On what inspired the film.

Believe it or not, the idea for the film derived from her award-winning blog ‘In Her Shoes.’ “I’ve been creating content centered around black women entrepreneurs on In Her Shoes for nine years now, said Bluitt. On a personal level, I was ready for a new challenge. It was time to dig deeper and explore a different medium to elevate the conversation. Capturing these women on film, in their homes, in their workspaces, and having people close to them weigh in on their stories is so much more impactful.”

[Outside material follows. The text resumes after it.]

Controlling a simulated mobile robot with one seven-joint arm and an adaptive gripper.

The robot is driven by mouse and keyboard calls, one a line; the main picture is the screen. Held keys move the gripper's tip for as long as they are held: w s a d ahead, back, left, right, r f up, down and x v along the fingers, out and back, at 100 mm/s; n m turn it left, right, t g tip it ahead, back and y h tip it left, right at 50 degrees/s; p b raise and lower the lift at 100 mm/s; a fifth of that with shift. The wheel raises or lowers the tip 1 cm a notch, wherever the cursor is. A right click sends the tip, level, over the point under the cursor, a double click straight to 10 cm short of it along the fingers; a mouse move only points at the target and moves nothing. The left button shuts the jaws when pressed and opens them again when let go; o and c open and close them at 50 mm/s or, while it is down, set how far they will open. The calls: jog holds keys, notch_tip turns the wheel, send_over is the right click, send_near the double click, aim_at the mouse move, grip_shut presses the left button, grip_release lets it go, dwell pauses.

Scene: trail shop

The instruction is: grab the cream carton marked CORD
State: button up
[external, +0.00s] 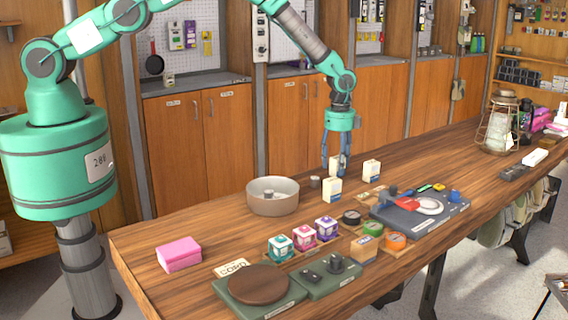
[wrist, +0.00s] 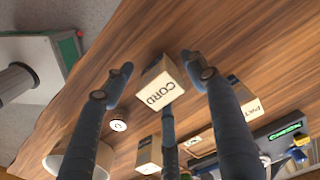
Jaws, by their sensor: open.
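The cream carton marked CORD (wrist: 160,88) stands on the wooden table, its lettering facing my camera in the wrist view. My gripper (wrist: 157,77) is open, with fingers spread to the left and right of the carton and another finger below it. I see gaps at both sides; whether the lower finger touches it I cannot tell. In the external view my gripper (external: 337,166) points down, and the carton is mostly hidden behind the fingers and a nearer carton (external: 332,191).
Another carton (wrist: 248,103) stands to the right, and the nearer carton shows below (wrist: 149,155). A round bowl (external: 273,196) and a small grey cylinder (external: 315,182) are to the left. A dark tray (external: 420,212) lies to the right. Bare tabletop lies behind the cartons.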

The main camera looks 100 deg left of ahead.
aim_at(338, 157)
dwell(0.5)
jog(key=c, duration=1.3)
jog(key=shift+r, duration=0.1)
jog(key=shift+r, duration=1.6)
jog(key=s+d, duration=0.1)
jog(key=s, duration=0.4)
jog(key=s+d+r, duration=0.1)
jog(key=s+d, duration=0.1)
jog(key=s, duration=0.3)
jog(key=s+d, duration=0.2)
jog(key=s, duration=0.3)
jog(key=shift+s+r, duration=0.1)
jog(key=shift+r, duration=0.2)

On the biggest lesson Bluitt wants viewers to take away from the film:

 She Did That was created to inspire our peers and offer jewels of wisdom for the next generation of change agents—but anyone with an entrepreneurial spirit will be able to see themselves in the women on screen. I want the men in our community—and everyone, for that matter—to be inspired and see what’s possible when you’re committed to excellence. The path to personal success looks different for everyone. Your journey won’t look like anyone else’s, but the beauty of your story is what makes you, you. It’s your special sauce and no one can duplicate that.
On the importance of receiving support from General Motors. 
My grandfather worked on the assembly line for General Motors back in the 70s while building his business and my dad did the same until he also became an entrepreneur in the 80s. As a little brown girl growing up in Indiana, I learned so much about the importance of working hard and having a strong work ethic, no matter what position you’re in. These men took pride in their jobs and built their personal brands long before becoming their own bosses. I carry this lesson with me every single day so when the opportunity to partner with General Motors was presented, it was truly a no-brainer for me.
Watch the trailer below:


SHE DID THAT (TRAILER) from Renae Bluitt on Vimeo

The post From Blog to Film: This Woman is Telling the Story of Successful Black Women Entrepreneurs appeared first on Black Enterprise.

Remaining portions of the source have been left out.